About 15 years ago, most chambers of commerce would likely say cutting edge corporate research was happening in suburban business parks, according to Bruce Katz, a centennial scholar at the Brookings Institution.
But that same research today is more often happening in urban locations.
Katz called those new urban research cores “innovation districts.”
A collection of mayors from across the country stopped in Pittsburgh Monday to explore ways to grow their own innovation districts using the Steel City as a model.
An innovation district is defined as a relatively small geographic area where companies of all sizes, researchers and investors cooperate and share ideas to grow a specific industry. The districts are usually centered near advance research universities.
Katz said two key shifts are driving the change: a new desire by companies and entrepreneurs to collaborate on innovation and a new desire by knowledge workers to live in urban settings.
But one challenge in Pittsburgh, and other cities hosting such districts, is finding ways to make sure people without college degrees also benefit from the revitalization. A working group of the U.S. Mayors Conference is trying to “crack the code on how the innovative economy can work for all segments of the community.”
“Not all of these companies require people with doctorates in engineering from Carnegie Mellon,” Katz said. “They actually require people with certain kinds of technical skills, which you can get in community college or even through the high schools.”
Along with helping local residents get additional technical education, Katz said cities can also encourage sustainable growth through land use and zoning laws that support a “mash-up of residential, innovative and retail uses,” along with affordable housing options.

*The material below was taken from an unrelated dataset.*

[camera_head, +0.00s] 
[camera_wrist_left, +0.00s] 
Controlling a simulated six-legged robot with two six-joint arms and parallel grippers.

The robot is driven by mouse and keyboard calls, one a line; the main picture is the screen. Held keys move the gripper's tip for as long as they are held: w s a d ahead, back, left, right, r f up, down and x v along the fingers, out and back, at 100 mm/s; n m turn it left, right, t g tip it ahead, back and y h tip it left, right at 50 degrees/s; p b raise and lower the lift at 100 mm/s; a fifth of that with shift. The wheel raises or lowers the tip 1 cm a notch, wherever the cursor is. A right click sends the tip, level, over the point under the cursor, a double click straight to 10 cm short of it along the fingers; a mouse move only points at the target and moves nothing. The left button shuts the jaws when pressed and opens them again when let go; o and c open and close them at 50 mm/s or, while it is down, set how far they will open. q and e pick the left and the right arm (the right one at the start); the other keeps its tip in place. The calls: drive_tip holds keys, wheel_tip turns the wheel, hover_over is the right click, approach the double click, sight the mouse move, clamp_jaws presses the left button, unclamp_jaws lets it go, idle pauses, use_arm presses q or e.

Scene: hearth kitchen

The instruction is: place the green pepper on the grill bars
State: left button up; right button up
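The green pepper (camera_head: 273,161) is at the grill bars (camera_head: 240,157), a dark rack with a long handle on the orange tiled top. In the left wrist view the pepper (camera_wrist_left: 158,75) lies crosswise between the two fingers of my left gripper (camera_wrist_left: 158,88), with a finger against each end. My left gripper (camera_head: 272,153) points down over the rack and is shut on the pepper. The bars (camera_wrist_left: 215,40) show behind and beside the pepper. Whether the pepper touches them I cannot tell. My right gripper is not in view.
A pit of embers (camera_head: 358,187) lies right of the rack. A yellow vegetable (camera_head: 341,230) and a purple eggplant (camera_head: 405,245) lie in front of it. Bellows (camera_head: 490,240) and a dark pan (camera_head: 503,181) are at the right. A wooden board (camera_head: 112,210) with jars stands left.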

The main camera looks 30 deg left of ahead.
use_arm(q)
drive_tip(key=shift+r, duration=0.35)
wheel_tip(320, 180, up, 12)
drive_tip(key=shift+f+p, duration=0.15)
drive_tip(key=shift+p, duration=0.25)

Katz said spurring economic growth is increasingly falling on municipal governments.
“Particularly at a time when our national government and state governments are mired in partisan rancor,” Katz said.
The Brookings Institution stresses not every city needs to have world-class research universities like the ones found in Pittsburgh. Katz said Chattanooga is using a public utility that has built a robust internet infrastructure and one of the world’s smartest energy grids to attract energy research.
He said each city is different and will have to fill a unique niche by focusing its energies on assets and places where people want to be. He said while the market might drive the initial growth cities must nurture and guide it if it is to reach its full potential.